The passages relating the monarch's love and jealousy are described with a fulness entirely lacking in the tournament scene quoted above, and we may fairly infer that both writer and reader were more deeply interested in affairs of the heart than in feats of arms, however glorious. The emphasis given to love rather than to war in this tale is significant as a contrast to the opposite tendency in such romances of a century later as "Ivanhoe," in which a tournament scene very similar in outline to that in "The Arragonian Queen" is told with the greatest attention to warlike detail, while the love story, though not allowed to languish, is kept distinctly subordinate to the narrative of chivalric adventure. Mrs. Haywood, however, was too warm-blooded a creature to put aside the interests of the heart for the sake of a barbarous Gothic brawl, and too experienced a writer not to know that her greatest forte lay in painting the tender rather than the sterner passions.
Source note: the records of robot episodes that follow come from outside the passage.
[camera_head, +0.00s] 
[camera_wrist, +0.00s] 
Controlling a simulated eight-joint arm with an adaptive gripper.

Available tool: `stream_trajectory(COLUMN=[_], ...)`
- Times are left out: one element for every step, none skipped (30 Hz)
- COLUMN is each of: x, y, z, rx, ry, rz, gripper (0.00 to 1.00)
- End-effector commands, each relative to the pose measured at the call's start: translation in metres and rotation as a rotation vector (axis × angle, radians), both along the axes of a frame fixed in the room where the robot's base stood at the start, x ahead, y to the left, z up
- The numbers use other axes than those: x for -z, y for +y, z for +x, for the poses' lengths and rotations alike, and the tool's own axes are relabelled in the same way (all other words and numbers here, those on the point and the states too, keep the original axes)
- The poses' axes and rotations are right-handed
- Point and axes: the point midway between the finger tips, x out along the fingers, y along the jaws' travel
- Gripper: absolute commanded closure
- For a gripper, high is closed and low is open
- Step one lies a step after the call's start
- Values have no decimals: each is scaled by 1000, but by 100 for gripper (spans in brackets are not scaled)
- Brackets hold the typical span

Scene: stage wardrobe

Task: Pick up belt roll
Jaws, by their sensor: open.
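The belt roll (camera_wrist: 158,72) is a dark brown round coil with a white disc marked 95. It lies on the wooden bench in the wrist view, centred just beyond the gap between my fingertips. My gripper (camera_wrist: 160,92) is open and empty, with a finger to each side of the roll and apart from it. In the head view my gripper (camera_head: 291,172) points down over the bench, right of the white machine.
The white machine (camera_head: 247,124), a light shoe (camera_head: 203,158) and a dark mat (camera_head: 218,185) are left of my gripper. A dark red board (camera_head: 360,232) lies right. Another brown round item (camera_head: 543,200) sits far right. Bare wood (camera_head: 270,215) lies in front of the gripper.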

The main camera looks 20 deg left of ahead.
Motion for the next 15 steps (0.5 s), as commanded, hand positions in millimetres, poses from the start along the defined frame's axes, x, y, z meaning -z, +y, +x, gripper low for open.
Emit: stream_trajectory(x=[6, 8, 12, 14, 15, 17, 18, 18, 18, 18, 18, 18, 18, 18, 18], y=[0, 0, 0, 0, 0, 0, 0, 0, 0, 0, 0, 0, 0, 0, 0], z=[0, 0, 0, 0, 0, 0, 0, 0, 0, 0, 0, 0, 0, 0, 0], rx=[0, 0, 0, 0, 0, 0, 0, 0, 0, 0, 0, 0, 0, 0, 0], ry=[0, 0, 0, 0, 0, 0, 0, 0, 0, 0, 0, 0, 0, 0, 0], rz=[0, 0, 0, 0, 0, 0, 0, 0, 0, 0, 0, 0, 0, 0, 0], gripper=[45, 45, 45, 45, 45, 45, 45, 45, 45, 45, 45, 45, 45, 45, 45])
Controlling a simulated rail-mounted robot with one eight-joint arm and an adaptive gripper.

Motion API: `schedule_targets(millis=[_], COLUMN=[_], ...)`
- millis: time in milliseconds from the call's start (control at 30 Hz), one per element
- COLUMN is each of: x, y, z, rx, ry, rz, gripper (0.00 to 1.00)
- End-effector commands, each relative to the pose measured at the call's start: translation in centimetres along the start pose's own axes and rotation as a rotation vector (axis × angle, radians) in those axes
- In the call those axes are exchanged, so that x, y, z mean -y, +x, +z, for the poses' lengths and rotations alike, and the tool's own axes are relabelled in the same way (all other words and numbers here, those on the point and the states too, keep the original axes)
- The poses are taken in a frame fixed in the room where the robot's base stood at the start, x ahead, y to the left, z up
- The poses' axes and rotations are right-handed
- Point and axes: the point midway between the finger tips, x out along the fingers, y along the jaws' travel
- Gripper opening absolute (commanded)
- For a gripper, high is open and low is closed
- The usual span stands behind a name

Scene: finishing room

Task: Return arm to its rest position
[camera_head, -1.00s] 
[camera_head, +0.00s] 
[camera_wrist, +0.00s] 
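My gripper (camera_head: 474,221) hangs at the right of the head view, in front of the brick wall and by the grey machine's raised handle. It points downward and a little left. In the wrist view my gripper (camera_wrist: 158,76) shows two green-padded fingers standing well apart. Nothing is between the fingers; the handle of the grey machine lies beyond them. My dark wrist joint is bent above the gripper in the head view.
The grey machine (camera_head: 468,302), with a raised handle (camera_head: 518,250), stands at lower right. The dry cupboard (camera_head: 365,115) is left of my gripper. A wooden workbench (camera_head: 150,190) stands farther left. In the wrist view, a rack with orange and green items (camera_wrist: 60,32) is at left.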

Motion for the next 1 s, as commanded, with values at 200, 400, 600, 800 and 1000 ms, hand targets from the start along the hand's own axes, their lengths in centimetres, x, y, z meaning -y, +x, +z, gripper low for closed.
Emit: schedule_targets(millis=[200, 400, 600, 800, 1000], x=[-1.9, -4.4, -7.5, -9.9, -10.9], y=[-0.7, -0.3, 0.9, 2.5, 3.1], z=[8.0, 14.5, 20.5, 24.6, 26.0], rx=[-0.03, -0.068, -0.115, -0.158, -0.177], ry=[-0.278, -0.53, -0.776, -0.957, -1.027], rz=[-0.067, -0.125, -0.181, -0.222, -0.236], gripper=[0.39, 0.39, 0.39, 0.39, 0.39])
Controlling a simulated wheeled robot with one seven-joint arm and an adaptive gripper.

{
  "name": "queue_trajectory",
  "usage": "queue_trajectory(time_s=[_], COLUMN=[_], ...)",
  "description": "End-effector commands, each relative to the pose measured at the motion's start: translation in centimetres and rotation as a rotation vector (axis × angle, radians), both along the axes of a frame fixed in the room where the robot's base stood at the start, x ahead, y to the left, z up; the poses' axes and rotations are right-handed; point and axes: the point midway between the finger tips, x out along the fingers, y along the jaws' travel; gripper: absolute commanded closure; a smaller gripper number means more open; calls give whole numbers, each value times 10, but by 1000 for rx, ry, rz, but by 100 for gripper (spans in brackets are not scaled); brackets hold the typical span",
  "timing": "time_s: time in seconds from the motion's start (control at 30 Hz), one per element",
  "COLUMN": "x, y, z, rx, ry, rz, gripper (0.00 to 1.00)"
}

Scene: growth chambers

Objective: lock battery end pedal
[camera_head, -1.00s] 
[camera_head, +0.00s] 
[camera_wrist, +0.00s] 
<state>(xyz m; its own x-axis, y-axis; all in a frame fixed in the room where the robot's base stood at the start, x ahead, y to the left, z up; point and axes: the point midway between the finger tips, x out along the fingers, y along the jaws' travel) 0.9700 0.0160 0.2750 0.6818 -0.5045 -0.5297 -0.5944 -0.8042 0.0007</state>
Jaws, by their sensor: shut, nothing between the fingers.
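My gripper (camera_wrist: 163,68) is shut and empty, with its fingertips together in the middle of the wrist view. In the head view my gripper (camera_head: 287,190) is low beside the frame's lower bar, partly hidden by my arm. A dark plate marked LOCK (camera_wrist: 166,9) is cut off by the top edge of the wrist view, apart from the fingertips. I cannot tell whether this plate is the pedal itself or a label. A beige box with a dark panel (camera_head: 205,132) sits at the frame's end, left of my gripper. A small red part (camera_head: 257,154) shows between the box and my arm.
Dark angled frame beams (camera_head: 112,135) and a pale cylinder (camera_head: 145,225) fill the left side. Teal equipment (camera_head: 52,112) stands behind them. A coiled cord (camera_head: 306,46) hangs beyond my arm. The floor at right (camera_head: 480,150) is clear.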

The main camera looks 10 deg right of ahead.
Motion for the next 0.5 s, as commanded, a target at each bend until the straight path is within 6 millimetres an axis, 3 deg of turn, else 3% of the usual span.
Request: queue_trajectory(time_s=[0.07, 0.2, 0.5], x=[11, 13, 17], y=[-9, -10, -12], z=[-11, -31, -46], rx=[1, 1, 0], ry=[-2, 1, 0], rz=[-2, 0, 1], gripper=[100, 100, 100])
In this respect she forms a decided contrast to Defoe, whose men and women are almost never startled out of their matter-of-fact attitude. His picaresque characters, though outwardly rogues or their female counterparts, have at bottom something of the dissenting parson and cool-headed, middle-aged man of business. Whatever else they may be, they are never love-sick. Passion is to them a questionable asset, and if they marry, they are like to have the matter over with in the course of half a paragraph. Eliza Haywood, however, possessed in excess the one gift that Defoe lacked. To the scribbling authoress love was the force that motivated all the world. Crude and conventional as are many of her repeated attempts to analyze the workings of a mind under the sway of soft desires, she nevertheless succeeded now and then in actuating her heroines with genuine emotion. Both romance and realism were woven into the intricate web of the Richardsonian novel, and the contribution of Mrs. Haywood deserves to be remembered if only because she supplied the one element missing in Defoe's masterpieces. Each writer in his day was considered paramount in his or her particular field.[19]